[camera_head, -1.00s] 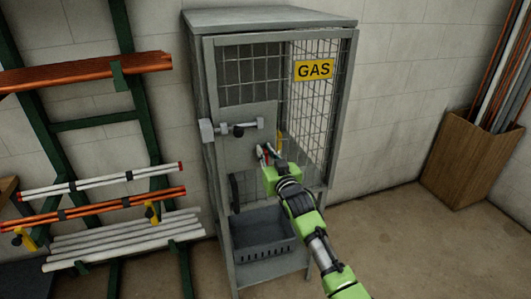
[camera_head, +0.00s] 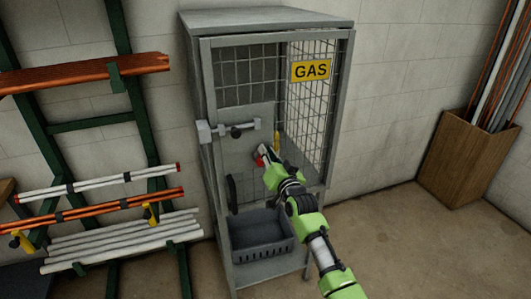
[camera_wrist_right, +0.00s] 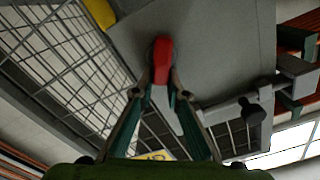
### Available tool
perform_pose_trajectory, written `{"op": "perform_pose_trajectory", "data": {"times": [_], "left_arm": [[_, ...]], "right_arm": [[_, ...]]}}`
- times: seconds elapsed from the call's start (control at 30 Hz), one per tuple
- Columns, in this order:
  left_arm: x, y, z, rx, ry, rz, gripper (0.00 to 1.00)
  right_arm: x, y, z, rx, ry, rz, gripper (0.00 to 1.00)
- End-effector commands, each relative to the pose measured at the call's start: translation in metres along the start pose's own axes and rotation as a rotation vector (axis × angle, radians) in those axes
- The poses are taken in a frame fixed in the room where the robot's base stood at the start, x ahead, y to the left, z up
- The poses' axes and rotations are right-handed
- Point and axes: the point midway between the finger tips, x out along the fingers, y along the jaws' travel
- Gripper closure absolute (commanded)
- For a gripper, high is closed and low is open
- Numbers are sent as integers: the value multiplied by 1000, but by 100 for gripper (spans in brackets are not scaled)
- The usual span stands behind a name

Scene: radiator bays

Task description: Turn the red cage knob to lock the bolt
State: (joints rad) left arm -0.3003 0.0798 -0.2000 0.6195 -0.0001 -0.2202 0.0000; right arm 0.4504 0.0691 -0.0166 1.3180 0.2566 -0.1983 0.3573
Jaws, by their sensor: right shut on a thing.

- - -

_What is needed_: Go through the lines above. Select every one that has the string "along".

_The response_:
- End-effector commands, each relative to the pose measured at the call's start: translation in metres along the start pose's own axes and rotation as a rotation vector (axis × angle, radians) in those axes
- Point and axes: the point midway between the finger tips, x out along the fingers, y along the jaws' travel

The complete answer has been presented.